■ **THE REQUEST**: Find how many lines contain the word "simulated" and state that number alone.

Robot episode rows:

----

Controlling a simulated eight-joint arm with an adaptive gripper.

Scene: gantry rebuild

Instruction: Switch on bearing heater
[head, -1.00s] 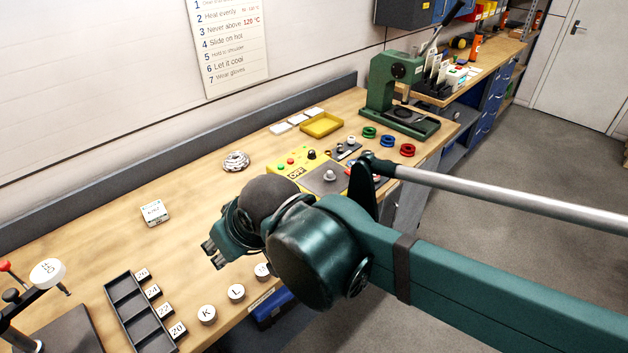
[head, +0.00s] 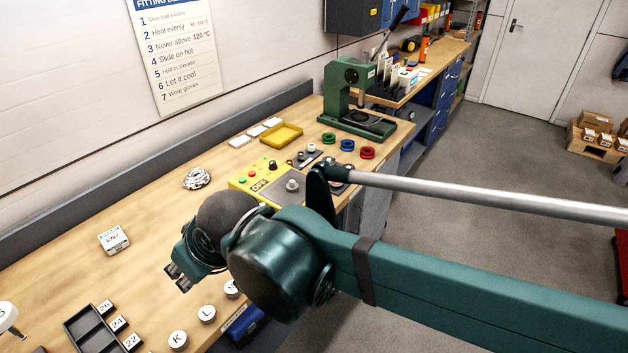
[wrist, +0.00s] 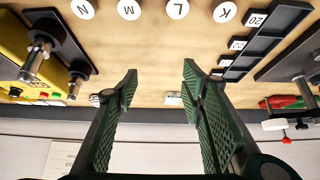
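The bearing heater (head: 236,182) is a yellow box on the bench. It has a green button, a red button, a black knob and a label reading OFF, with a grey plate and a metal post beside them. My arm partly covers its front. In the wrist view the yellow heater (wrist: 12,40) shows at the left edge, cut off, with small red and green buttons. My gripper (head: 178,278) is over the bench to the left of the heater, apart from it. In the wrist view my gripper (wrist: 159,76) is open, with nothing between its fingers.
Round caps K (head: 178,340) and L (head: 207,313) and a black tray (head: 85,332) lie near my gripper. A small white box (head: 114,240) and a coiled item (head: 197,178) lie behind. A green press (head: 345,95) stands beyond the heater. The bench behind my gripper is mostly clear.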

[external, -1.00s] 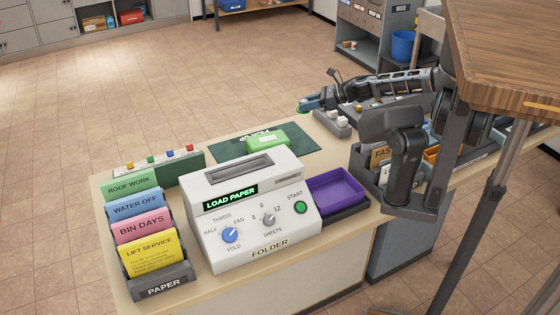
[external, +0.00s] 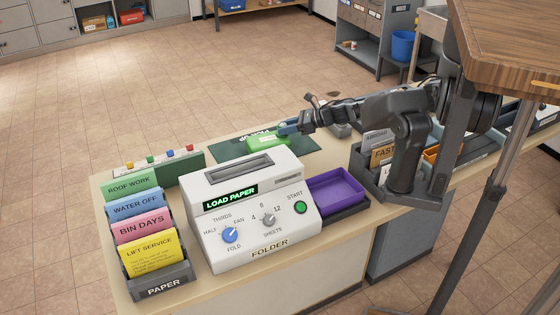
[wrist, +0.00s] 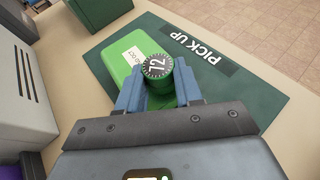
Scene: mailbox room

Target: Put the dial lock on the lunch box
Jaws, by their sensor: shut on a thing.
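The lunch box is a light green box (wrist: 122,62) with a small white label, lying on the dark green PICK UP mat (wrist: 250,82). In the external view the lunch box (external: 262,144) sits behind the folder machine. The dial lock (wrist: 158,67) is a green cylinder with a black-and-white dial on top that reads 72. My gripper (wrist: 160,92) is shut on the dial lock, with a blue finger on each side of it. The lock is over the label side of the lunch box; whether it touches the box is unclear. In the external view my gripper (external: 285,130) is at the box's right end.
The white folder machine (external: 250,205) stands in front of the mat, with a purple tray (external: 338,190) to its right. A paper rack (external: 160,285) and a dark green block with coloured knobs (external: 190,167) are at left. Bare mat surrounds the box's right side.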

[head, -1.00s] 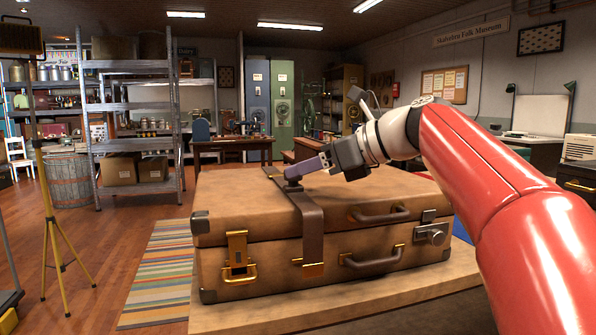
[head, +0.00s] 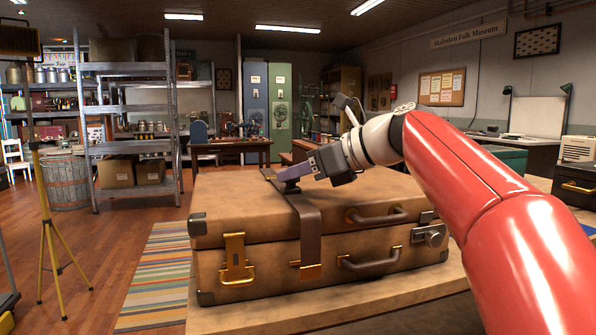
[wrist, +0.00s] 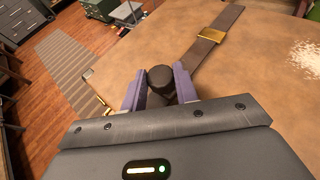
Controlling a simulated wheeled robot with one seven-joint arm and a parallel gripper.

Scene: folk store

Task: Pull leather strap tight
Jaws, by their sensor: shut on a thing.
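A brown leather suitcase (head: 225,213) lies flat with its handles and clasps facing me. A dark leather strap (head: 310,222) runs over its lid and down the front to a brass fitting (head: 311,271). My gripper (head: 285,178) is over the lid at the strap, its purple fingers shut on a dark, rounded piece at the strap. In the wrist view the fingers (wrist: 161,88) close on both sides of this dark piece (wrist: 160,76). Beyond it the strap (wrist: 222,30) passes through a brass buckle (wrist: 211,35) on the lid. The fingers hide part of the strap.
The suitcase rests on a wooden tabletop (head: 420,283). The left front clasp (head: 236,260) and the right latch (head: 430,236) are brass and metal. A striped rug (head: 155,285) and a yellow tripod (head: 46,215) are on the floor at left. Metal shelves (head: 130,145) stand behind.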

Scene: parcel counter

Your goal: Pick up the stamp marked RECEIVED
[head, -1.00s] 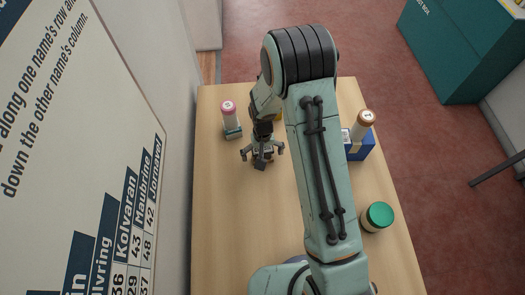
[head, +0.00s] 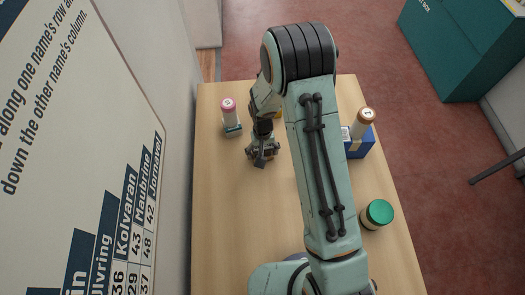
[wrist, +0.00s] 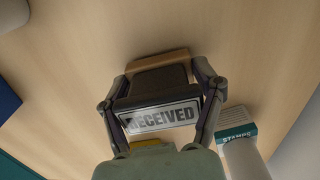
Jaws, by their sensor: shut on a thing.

----

■ **FINISHED TASK**: 2